GIVEN TASK: Take the lines from the head of the listing through the one bearing "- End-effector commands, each" and copy them exactly, leaving every picture out.

INFORMATION SUPPLIED:
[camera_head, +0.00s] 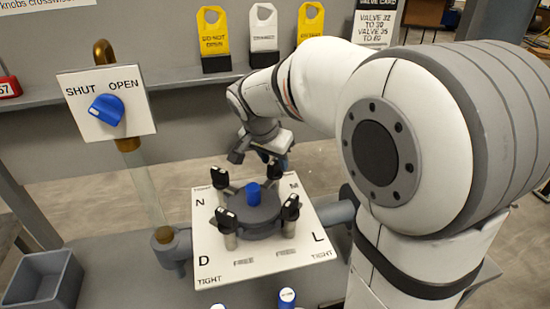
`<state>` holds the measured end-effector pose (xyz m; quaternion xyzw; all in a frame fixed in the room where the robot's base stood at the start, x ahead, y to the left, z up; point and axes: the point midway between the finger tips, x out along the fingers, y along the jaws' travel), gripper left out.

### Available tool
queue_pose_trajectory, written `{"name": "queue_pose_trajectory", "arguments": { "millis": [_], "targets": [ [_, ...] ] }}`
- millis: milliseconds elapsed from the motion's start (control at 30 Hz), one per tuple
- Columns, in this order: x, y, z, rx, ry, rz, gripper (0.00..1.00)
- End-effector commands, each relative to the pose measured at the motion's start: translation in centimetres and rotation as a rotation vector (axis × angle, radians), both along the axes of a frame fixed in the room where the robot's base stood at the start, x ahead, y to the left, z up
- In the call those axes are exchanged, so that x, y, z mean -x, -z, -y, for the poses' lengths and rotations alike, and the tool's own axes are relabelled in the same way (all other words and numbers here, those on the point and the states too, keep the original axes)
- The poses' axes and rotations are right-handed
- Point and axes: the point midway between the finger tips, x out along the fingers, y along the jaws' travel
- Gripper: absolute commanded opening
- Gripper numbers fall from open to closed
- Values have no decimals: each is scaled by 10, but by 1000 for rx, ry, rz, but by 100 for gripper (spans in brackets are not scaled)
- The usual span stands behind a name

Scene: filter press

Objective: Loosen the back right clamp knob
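The filter press has a round dark grey lid (248,213) with a blue cap (254,194) at its centre, on a white plate (207,262) lettered N, M, D and L. The back right clamp knob (275,172) is black and stands near the M. The other black knobs are at the back left (220,177), front left (226,217) and front right (290,207). My gripper (262,158) reaches down from behind, just above and beside the back right knob. Its fingertips are small and partly hidden, so I cannot tell whether they touch the knob.
A blue valve handle (106,109) on a SHUT/OPEN plate stands at the left, on a vertical pipe. A grey bin (42,279) is at the lower left.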

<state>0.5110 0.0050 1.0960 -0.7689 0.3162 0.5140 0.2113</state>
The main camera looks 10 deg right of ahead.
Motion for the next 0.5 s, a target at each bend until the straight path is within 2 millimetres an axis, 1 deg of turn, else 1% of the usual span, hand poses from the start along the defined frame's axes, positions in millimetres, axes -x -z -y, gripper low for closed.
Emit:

WRITTEN RESPONSE:
[camera_head, +0.00s] 
`<state>` holds the measured end-effector pose (xyz m; quaternion xyzw; all in a frame fixed in the room where the robot's base stood at the start, x ahead, y to the left, z up; point and axes: the point midway between the finger tips, x out along the fingers, y along the jaws' travel), gripper left out.

### Available tool
queue_pose_trajectory, written `{"name": "queue_pose_trajectory", "arguments": { "millis": [_], "targets": [ [_, ...] ] }}`
- millis: milliseconds elapsed from the motion's start (control at 30 Hz), one per tuple
- Columns, in this order: x, y, z, rx, ry, rz, gripper (0.00..1.00)
- End-effector commands, each relative to the pose measured at the motion's start: translation in centimetres and rotation as a rotation vector (axis × angle, radians), both along the axes of a frame fixed in the room where the robot's base stood at the start, x ahead, y to the left, z up

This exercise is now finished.